解いたことがない方に向けても説明できるよう進めていくので、ぜひ最後まで読んで頂ければと思います。
また、直前期ならではの取り組み方や今から使用するのに適した参考書も紹介していきます!
①全体の特徴
同志社英語が読みにくい理由
同志社の英語は英字雑誌や論文から概ね修正を加えずに出題されているため、文章の難易度は比較的高いです。
このことが参考書や他大学の英文を読み慣れている受験生にとって同志社の文章がやけに読みにくく感じる原因の一つだと言えます。

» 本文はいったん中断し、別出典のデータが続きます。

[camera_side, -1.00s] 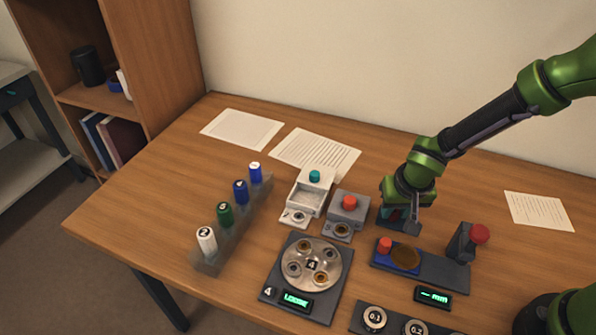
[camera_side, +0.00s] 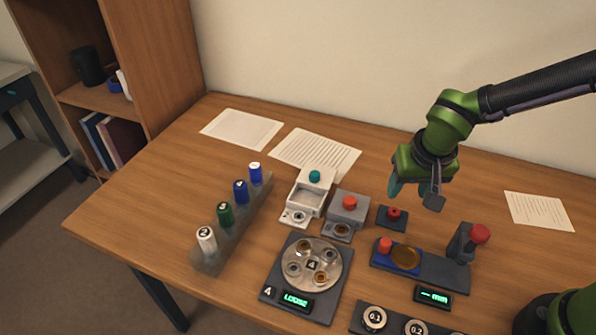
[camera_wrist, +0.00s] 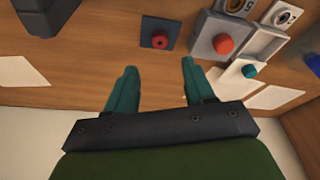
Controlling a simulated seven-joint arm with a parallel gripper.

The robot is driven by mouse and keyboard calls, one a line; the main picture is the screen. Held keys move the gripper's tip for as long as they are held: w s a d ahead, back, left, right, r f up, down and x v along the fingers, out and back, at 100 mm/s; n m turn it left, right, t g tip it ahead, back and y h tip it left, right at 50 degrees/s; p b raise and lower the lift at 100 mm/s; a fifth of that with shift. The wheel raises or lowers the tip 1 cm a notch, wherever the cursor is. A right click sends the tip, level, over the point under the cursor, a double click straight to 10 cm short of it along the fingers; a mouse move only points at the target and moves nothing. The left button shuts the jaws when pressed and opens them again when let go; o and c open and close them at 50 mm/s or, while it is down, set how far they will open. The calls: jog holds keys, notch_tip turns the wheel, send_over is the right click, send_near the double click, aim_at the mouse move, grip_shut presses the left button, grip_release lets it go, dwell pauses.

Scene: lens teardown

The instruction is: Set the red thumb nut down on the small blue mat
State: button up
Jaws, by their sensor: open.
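The red thumb nut (camera_side: 393,213) lies on the small dark blue mat (camera_side: 403,224), apart from my gripper. The wrist view also shows the nut (camera_wrist: 160,39) near the middle of the mat (camera_wrist: 149,24), with bare mat around it. My gripper (camera_wrist: 158,67) is open, its two teal fingers apart with nothing between them. In the side view my gripper (camera_side: 394,190) hangs above and behind the mat, clear of the nut.
A grey box with a red knob (camera_side: 349,203) stands left of the mat. A grey bar with a blue patch (camera_side: 433,268), a red cap and an amber disc lies in front. A red-topped post (camera_side: 480,233) stands at right. Bare table lies behind the mat.

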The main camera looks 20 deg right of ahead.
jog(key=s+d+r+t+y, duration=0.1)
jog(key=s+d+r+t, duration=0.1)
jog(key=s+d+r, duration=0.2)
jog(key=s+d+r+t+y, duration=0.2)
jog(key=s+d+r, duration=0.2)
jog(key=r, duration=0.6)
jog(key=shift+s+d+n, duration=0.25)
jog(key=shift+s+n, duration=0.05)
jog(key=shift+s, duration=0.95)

言語の表現方法として、一文が長ければ長いほど綺麗な文章とは限りませんが、短文の繋ぎ合わせではどうしても稚拙に見えてしまいます。
関係代名詞が良い例です。
I bought a novel. It was written by Osamu Dazai.
という文章と
I bought a novel that was written by Osamu Dazai.
前者は子どもっぽいのに対し、後者は綺麗ですよね。
英語関係の書物は当然ネイティブに向けて書かれた文章のため、前者のような稚拙でリズムの悪い文章は避けられ一文が長くなってしまうのです。
小説のようないわゆる”美文”とは異なるので、やたらと長い割にテンポ感の悪い文章もたくさんあります。
そのため、教科書に即した学習をしてきた読解経験の乏しい英語慣れしていない受験生からすればどうしても読み辛くなってしまうのです。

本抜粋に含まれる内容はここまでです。